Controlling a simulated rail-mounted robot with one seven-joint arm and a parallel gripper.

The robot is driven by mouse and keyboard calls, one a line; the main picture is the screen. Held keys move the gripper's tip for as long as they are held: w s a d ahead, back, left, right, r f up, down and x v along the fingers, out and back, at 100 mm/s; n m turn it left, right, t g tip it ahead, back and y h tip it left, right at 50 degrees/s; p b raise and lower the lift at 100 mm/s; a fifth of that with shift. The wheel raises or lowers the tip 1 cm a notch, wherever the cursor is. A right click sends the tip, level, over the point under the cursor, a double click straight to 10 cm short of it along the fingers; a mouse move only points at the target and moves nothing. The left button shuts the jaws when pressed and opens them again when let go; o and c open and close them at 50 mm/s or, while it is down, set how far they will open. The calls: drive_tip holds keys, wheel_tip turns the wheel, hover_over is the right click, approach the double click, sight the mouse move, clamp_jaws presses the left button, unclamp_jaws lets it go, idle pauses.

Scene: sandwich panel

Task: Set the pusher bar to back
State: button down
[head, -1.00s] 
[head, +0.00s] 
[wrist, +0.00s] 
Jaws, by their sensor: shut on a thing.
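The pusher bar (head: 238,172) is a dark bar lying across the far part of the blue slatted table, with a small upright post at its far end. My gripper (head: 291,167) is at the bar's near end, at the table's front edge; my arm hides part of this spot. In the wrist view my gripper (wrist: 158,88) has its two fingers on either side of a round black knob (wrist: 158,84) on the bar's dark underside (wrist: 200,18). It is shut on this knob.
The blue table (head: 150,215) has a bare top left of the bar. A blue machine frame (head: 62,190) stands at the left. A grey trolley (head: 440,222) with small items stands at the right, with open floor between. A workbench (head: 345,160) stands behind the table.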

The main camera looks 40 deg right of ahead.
-------------------------
_DIRECTIONS FOR THIS TASK_:
Extract the lines above, from the first one through the one containing "[wrist, +0.00s]", and return only those, unchanged.

_FINAL ANSWER_:
Controlling a simulated rail-mounted robot with one seven-joint arm and a parallel gripper.

The robot is driven by mouse and keyboard calls, one a line; the main picture is the screen. Held keys move the gripper's tip for as long as they are held: w s a d ahead, back, left, right, r f up, down and x v along the fingers, out and back, at 100 mm/s; n m turn it left, right, t g tip it ahead, back and y h tip it left, right at 50 degrees/s; p b raise and lower the lift at 100 mm/s; a fifth of that with shift. The wheel raises or lowers the tip 1 cm a notch, wherever the cursor is. A right click sends the tip, level, over the point under the cursor, a double click straight to 10 cm short of it along the fingers; a mouse move only points at the target and moves nothing. The left button shuts the jaws when pressed and opens them again when let go; o and c open and close them at 50 mm/s or, while it is down, set how far they will open. The calls: drive_tip holds keys, wheel_tip turns the wheel, hover_over is the right click, approach the double click, sight the mouse move, clamp_jaws presses the left button, unclamp_jaws lets it go, idle pauses.

Scene: sandwich panel

Task: Set the pusher bar to back
State: button down
[head, -1.00s] 
[head, +0.00s] 
[wrist, +0.00s] 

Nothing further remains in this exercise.